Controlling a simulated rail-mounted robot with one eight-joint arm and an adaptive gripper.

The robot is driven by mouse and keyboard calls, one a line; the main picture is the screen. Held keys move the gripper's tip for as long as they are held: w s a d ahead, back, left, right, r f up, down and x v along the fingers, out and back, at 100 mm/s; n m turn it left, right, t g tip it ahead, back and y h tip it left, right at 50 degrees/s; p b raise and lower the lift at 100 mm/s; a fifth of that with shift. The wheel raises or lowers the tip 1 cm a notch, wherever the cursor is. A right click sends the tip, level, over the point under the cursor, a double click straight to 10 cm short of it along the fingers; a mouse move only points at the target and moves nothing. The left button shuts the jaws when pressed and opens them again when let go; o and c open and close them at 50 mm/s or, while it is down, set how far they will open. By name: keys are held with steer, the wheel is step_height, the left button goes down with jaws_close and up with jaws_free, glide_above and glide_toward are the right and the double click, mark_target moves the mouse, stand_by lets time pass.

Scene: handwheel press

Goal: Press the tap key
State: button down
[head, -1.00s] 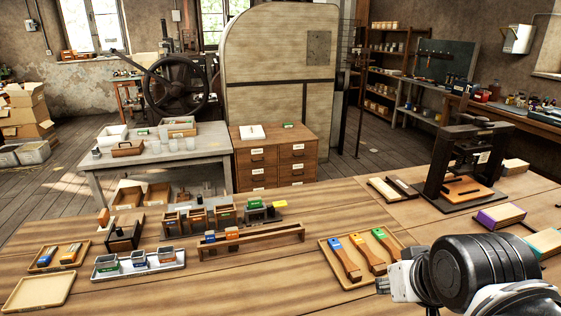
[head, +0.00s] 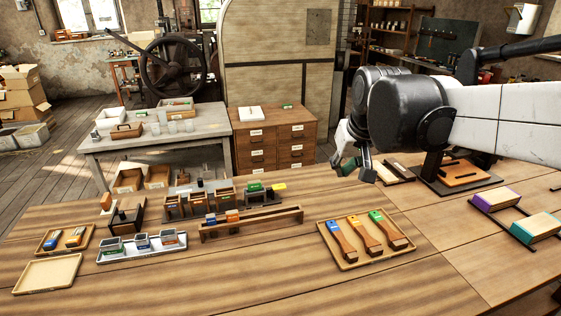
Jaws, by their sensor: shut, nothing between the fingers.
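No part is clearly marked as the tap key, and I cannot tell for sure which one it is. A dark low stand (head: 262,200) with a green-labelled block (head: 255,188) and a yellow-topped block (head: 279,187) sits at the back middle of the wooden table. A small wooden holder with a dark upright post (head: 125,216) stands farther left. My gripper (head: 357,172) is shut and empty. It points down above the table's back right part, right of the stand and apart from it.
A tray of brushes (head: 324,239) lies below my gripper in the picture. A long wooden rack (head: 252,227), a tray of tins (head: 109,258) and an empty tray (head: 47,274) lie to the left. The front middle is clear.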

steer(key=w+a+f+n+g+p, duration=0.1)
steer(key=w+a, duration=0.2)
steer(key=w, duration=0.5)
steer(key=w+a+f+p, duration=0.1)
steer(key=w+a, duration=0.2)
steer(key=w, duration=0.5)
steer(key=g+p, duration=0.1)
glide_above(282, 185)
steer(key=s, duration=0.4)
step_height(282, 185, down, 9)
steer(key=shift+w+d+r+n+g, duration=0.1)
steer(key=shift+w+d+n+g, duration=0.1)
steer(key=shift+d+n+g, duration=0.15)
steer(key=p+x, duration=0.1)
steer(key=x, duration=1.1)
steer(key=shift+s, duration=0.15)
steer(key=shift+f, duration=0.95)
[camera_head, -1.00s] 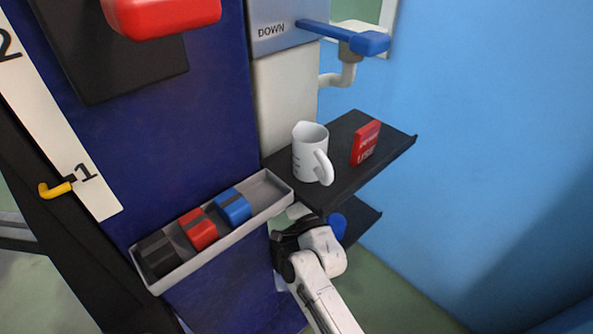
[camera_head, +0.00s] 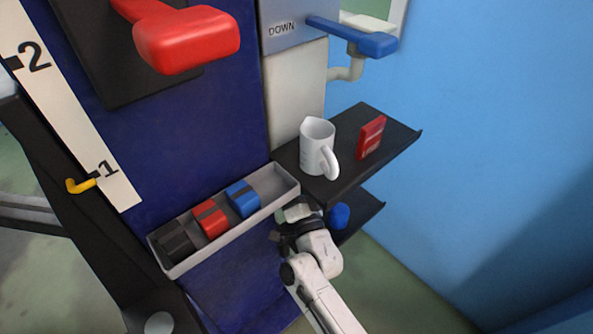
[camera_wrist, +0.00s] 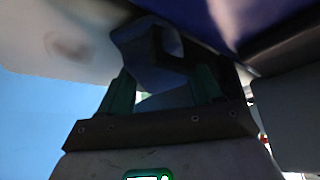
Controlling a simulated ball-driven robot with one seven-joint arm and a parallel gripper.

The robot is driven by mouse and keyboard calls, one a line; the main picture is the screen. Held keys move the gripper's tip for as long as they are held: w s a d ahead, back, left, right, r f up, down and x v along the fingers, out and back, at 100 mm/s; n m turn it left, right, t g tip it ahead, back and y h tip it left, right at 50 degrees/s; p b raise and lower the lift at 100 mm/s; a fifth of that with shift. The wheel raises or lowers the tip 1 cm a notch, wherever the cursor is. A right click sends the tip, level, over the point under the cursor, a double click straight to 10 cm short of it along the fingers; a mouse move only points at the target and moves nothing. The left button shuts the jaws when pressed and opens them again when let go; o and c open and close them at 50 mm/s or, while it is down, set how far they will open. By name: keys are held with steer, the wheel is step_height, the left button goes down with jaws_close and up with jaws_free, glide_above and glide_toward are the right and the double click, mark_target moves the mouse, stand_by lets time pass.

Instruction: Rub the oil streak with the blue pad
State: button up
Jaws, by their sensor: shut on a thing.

+++++

→ **Exercise task**:
Identify and copy all lines with the word "simulated".

→ **Worked solution**:
Controlling a simulated rail-mounted robot with one eight-joint arm and an adaptive gripper.
Controlling a simulated ball-driven robot with one seven-joint arm and a parallel gripper.

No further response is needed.